==== Dataset section ====

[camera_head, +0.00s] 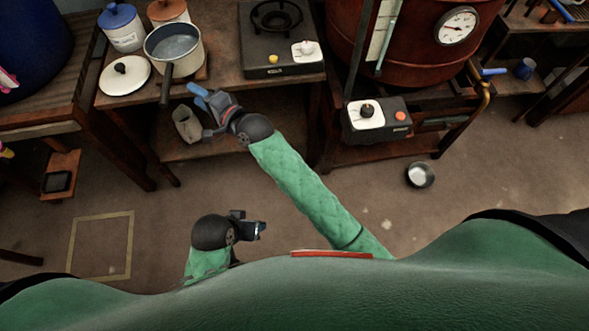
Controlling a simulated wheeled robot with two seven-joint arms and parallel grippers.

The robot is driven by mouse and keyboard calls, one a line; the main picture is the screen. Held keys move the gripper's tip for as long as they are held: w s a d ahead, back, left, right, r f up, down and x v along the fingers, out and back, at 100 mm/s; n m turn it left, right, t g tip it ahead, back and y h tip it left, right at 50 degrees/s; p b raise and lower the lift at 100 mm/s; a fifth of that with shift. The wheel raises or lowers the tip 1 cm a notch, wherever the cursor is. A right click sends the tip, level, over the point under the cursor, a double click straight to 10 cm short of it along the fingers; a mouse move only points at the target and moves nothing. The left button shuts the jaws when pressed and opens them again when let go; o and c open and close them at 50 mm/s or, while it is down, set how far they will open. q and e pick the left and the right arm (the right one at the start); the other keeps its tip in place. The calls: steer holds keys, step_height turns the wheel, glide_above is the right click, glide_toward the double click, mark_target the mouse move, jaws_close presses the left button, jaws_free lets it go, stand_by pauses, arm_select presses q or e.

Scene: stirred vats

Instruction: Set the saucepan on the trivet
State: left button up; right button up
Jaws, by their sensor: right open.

====

What is needed. Set the data above down again exactly as given, with no pictures.

Solution for this task.
[camera_head, +0.00s] 
Controlling a simulated wheeled robot with two seven-joint arms and parallel grippers.

The robot is driven by mouse and keyboard calls, one a line; the main picture is the screen. Held keys move the gripper's tip for as long as they are held: w s a d ahead, back, left, right, r f up, down and x v along the fingers, out and back, at 100 mm/s; n m turn it left, right, t g tip it ahead, back and y h tip it left, right at 50 degrees/s; p b raise and lower the lift at 100 mm/s; a fifth of that with shift. The wheel raises or lowers the tip 1 cm a notch, wherever the cursor is. A right click sends the tip, level, over the point under the cursor, a double click straight to 10 cm short of it along the fingers; a mouse move only points at the target and moves nothing. The left button shuts the jaws when pressed and opens them again when let go; o and c open and close them at 50 mm/s or, while it is down, set how far they will open. q and e pick the left and the right arm (the right one at the start); the other keeps its tip in place. The calls: steer holds keys, step_height turns the wheel, glide_above is the right click, glide_toward the double click, mark_target the mouse move, jaws_close presses the left button, jaws_free lets it go, stand_by pauses, arm_select presses q or e.

Scene: stirred vats

Instruction: Set the saucepan on the trivet
State: left button up; right button up
Jaws, by their sensor: right open.

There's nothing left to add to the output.